Besant
the nostalgia of spring
Spring is a metaphor for jokes in the modern Indian climatic palette. Winter here jumps straight into the cauldron of summer. But in the Krishna- worshipping imagination, spring is a time of ochre and amber hinting at deep desire - when all of Braj dances to the dulcet tones of Holi. And Radha turns yellow in the tone of longing/separation - biraha. The first song I learnt in my sojourns in the Braj region was by Surdas. It begins thus:
neh lagyo mero shyam sunder son/Aayo basant sab hi ban phoolein/khetan phoolein sarson/Main piri bhai piya ke biraha son/ nikasata prana adhar so.

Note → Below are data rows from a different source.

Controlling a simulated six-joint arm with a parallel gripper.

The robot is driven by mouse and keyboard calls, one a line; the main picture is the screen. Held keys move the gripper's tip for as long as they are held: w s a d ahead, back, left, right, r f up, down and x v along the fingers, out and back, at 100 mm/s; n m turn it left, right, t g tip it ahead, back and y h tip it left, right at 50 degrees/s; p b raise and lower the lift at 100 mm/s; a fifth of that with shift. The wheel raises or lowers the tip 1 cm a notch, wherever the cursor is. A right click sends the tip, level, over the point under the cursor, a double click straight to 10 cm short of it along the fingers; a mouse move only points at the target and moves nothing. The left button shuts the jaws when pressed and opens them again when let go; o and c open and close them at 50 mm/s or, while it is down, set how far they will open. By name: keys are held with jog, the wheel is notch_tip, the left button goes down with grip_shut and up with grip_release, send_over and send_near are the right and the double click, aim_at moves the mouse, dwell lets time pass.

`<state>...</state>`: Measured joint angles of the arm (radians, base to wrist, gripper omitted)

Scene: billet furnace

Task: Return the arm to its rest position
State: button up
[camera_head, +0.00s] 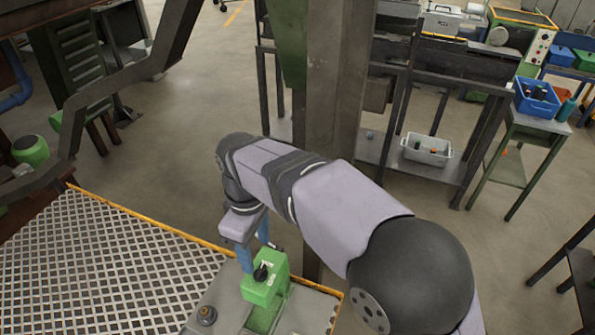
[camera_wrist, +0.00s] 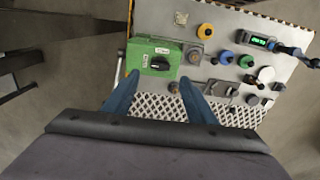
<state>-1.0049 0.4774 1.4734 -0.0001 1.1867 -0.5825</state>
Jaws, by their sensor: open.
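My gripper (camera_head: 254,248) hangs down over the panel in the head view, with its blue fingers apart and nothing seen between them. A green box (camera_head: 265,287) with a black rotary knob (camera_head: 261,272) is just below and beside the fingertips. In the wrist view my gripper (camera_wrist: 160,83) shows two spread blue fingers. The green box (camera_wrist: 148,57) with its black knob (camera_wrist: 160,63) lies beyond them, near the left fingertip. I cannot tell whether the fingertips touch the box. My arm hides part of the panel in the head view.
The grey panel (camera_wrist: 222,17) carries several buttons, including a yellow one (camera_wrist: 206,30) and a blue one (camera_wrist: 226,57). A mesh platform (camera_head: 100,270) with a yellow edge lies left. A steel column (camera_head: 333,90) stands behind my arm. A bench (camera_head: 540,124) holds a blue bin (camera_head: 537,104).

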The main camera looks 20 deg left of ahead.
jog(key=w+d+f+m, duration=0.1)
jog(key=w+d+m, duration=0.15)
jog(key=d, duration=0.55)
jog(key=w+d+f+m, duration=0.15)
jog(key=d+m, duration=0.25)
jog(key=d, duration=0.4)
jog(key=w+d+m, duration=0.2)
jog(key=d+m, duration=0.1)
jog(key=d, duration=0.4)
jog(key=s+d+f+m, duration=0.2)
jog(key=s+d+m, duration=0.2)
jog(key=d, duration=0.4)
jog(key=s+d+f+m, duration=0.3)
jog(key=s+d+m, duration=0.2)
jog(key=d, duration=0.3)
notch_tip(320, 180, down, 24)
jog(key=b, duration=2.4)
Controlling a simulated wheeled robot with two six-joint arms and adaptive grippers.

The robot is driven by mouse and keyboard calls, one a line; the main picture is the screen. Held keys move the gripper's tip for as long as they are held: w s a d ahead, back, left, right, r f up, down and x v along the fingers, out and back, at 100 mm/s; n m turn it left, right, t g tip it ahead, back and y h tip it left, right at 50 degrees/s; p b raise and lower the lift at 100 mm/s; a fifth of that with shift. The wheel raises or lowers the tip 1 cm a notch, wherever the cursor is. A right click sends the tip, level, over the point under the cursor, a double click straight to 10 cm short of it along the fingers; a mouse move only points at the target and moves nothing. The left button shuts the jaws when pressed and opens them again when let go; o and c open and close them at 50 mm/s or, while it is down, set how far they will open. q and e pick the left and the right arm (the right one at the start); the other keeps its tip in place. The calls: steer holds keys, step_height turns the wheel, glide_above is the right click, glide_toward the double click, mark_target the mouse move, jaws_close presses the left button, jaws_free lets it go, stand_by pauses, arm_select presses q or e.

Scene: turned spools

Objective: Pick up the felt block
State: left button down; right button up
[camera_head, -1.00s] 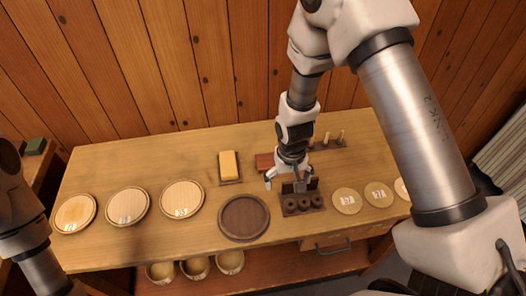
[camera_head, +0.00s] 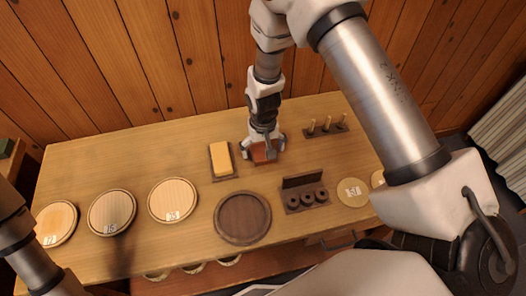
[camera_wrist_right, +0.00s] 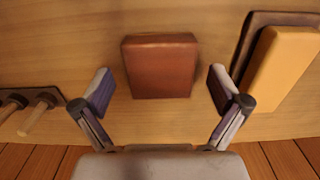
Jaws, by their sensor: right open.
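The felt block looks to be the reddish-brown block (camera_wrist_right: 160,68) lying on the table, centred in the right wrist view. It also shows in the head view (camera_head: 262,155), partly hidden by my right gripper (camera_head: 264,149). My right gripper is open and empty. In the right wrist view its two fingers (camera_wrist_right: 160,84) stand to either side of the block, with a gap on both sides. I see no contact. My left gripper is out of view; only part of my left arm shows at the lower left of the head view.
A yellow block (camera_head: 221,158) on a dark tray (camera_head: 213,171) lies close left of the reddish-brown block. A pegged rack (camera_head: 325,131) stands to its right, and a holder with dark rings (camera_head: 305,198) in front. A dark round plate (camera_head: 243,218) and pale discs (camera_head: 173,200) lie nearer.

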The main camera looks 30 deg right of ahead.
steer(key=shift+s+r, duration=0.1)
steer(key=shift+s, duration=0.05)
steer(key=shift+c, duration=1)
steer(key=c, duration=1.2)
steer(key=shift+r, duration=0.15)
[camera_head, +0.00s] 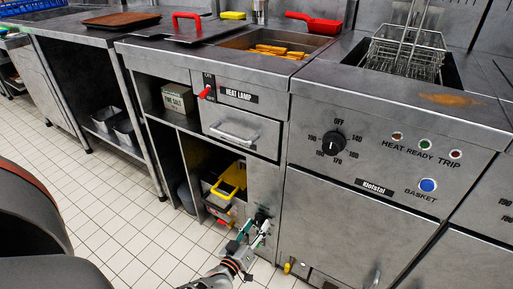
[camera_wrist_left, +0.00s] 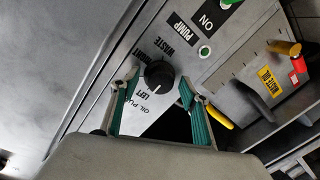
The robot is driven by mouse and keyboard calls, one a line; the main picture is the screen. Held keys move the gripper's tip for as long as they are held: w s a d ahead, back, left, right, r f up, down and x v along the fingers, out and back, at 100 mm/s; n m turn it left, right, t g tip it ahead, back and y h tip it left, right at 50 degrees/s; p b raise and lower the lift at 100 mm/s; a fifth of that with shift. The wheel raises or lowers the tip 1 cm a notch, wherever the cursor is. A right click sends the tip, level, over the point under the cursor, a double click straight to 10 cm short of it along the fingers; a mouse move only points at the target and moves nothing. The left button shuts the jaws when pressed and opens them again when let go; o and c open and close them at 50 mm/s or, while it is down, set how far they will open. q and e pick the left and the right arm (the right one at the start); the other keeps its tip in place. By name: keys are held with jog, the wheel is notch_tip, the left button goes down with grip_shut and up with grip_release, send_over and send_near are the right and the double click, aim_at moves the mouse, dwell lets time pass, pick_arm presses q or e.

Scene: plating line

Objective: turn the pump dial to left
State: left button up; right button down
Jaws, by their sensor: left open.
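The pump dial (camera_wrist_left: 158,75) is a round black knob on a steel panel, with WASTE and LEFT printed around it and a further label partly covered by a finger. Which label its pointer faces is too small to tell. In the head view the dial (camera_head: 262,214) is a small dark knob low on the cabinet, partly hidden by my gripper. My left gripper (camera_head: 254,230) is open. In the left wrist view its green-padded fingers (camera_wrist_left: 157,82) stand on either side of the dial, with nothing clearly clamped. My right gripper is not in view.
A green indicator (camera_wrist_left: 204,51) and the PUMP plate (camera_wrist_left: 186,34) sit beside the dial. A waste oil container (camera_wrist_left: 272,80) with a yellow handle stands in the open bay nearby. The fryer's front (camera_head: 345,225) is to the right. The tiled floor (camera_head: 125,215) is clear.

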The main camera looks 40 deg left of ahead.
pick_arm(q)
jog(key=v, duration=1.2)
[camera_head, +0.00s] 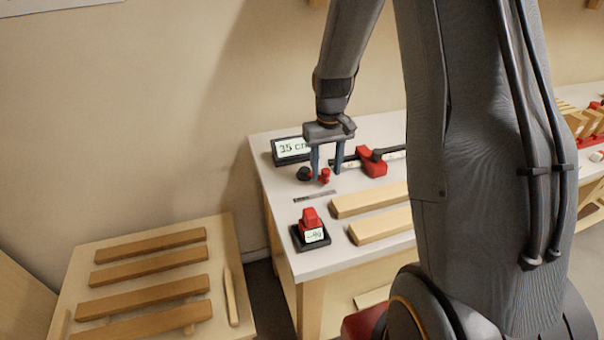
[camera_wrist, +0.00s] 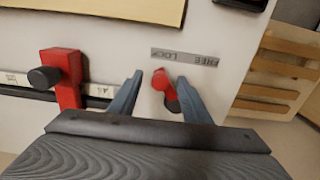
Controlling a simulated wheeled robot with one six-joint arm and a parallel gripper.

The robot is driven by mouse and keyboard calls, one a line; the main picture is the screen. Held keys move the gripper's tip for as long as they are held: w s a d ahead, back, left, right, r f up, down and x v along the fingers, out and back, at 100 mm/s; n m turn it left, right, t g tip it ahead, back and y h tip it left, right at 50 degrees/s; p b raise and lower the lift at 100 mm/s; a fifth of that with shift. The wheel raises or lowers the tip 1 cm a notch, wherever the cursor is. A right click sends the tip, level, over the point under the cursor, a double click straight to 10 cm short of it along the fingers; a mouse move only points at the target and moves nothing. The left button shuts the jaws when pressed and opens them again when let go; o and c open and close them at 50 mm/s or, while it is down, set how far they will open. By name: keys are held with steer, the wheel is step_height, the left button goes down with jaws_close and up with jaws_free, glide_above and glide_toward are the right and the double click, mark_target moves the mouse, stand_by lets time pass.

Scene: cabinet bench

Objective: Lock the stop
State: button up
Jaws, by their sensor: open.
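A small red lever (camera_wrist: 165,88) stands on the bench top between my gripper's open fingers in the wrist view. Its tip points toward the left end of a grey plate marked FREE and LOCK (camera_wrist: 185,57). I cannot tell that the fingers touch it. My gripper (camera_head: 327,179) hangs over the same lever in the head view, open and empty, pointing down. The red stop (camera_head: 371,162) with a black knob sits on the scaled rail to the right; in the wrist view the stop (camera_wrist: 66,75) is at the left.
A display reading 35 cm (camera_head: 291,148) stands behind my gripper. A black-based red device with a small display (camera_head: 312,230) is at the bench's front left. Wooden boards (camera_head: 368,199) lie right of it. A slatted wooden stand (camera_head: 145,271) is at lower left.

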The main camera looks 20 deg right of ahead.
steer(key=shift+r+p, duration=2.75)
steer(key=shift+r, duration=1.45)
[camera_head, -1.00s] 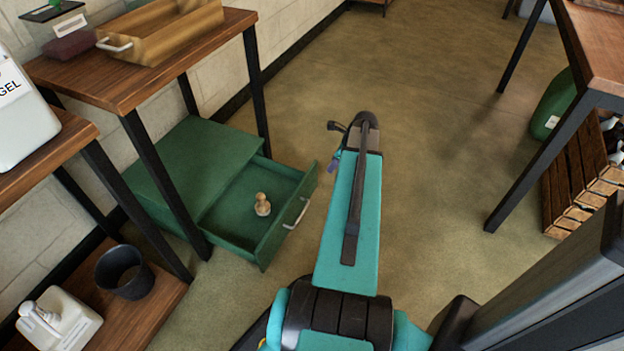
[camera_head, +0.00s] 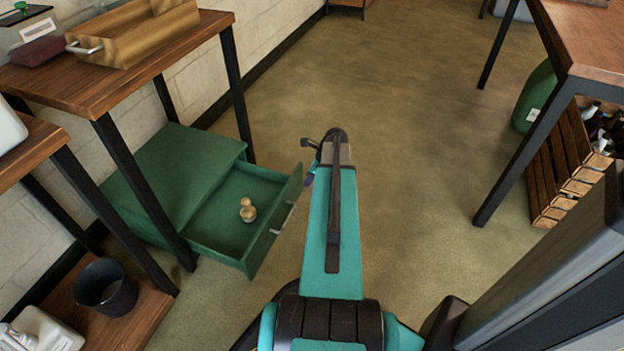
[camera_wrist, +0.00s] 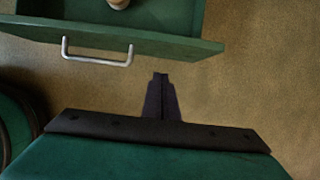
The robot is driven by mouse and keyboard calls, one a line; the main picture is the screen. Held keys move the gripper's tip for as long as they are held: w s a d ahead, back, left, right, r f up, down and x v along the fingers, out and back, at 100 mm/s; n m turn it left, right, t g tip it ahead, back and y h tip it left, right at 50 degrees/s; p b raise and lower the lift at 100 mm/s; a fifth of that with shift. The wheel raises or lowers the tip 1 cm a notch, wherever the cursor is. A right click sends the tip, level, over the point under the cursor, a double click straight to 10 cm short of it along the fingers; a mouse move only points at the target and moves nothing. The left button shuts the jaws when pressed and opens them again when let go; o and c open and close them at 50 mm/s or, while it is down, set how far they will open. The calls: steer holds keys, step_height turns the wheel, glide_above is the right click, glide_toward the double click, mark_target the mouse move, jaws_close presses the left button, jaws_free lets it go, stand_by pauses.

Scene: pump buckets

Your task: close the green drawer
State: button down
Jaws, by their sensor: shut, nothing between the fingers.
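The green drawer (camera_head: 262,236) stands pulled out of its low green cabinet (camera_head: 170,172) on the floor. A small wooden, knob-shaped object (camera_head: 247,210) stands inside it. The drawer front and its metal handle (camera_head: 283,217) face right in the head view. In the wrist view the front (camera_wrist: 180,42) and handle (camera_wrist: 97,50) lie at the top left. My gripper (camera_wrist: 160,77) is shut and empty, apart from the drawer front and to the right of the handle in that view. In the head view my arm hides most of the gripper, beside the drawer's far front corner.
Wooden tables with black legs (camera_head: 128,170) stand over and beside the cabinet. A low shelf (camera_head: 145,325) holds a dark pot (camera_head: 105,287). At right are a table (camera_head: 580,45), a wooden crate (camera_head: 560,170) and a green container (camera_head: 533,95). The middle floor is open.

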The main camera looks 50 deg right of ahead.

In all of the fulsome forests and blooming mustard fields of the time of besant, Radha grows yellow with the pangs of separation. Her life flows out of her lips as she roams the alleys of Mathura - a madwoman.
[18th c. Kangra valley painting of Holi being played by Radha. Image courtesy of Victoria and Albert Museum]
A tragicomic time - this besant. There is something comic about happiness. Happiness comes out of the brimming of satisfaction-chai in an equilibrium of circumstance-saucers. What nice weather! What a beautiful lover I have! And now let’s pour all that chai by accident or intention out of the saucer. The real drama begins then. The saucer remains permanently marked by the memory of chai. And our hearts chequered with the cris-cross routes of having trickled out of various vestibules of desire. And Radha doesn’t seem to mind - she walks the alleyways as always, a woman of biraha, a madwoman. Krishna’s absence is more important in this story than his presence. The absence of spring, the grey shadow of the nostalgia of spring, are perhaps more remarkable than the actual playing out of the comical happiness of spring.